Even now writing my recollection of it, those tears flow.
Some think it’s important to speak in other tongues when you are baptised in the Spirit. I don’t think so. I think it is important to realise the change in you when you’ve had such a spiritual encounter. And as the words of the song echoed and reverberated in my being and I sensed the full embrace of God by His Spirit, I knew something new had happened, something different had happened. They were my words, of my heart’s desire to completely lost in Him.
Being sick of sin? That was new. Feeling accepted by God, fully forgiven and now empowered to live in such a way that when people saw me they only saw Him? That was all new. Desiring the things of God and more still desiring God Himself in such a rich way and so passionate for others to dive fully into the fullness of Christ? That was all new. It was more than a feeling. It was a heart’s yearning and a soul’s conviction.

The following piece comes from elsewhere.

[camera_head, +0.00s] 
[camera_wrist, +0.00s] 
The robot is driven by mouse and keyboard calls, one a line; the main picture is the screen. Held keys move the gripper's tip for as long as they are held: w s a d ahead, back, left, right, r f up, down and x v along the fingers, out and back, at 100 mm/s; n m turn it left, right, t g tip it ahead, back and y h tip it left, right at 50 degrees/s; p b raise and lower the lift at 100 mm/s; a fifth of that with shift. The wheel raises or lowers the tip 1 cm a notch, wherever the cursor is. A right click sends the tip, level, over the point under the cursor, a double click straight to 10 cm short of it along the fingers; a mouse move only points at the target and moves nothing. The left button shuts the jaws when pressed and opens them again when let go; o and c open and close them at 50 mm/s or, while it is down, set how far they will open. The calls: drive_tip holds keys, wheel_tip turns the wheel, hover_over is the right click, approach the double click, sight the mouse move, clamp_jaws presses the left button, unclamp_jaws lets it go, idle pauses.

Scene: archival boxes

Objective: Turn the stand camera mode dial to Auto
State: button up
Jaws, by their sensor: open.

The prayer meeting that evening was pretty ‘spirited’ anyway, so I wouldn’t expect anyone to notice anything particularly special with what was going on with me. But I know I left a very different man to the one that came in. My relationship with myself and my relationship with God was very different.
I did not experience complete deliverance from the things that I had got messed up in. I did experience a nagging conviction and the real help to have a hatred for those sins I had previously embraced.
I spent many a time low in the valley and made some seriously wrong moves, but there was also the very real knowledge that the presence of God that had so embraced me as I sang til I am wholly lost in thee, had not forsaken me.
He had not let me go.
He remained and emerged to lift me from whatever pit I found myself in because now I was conscious of a new relationship with God in Christ by His Holy Spirit.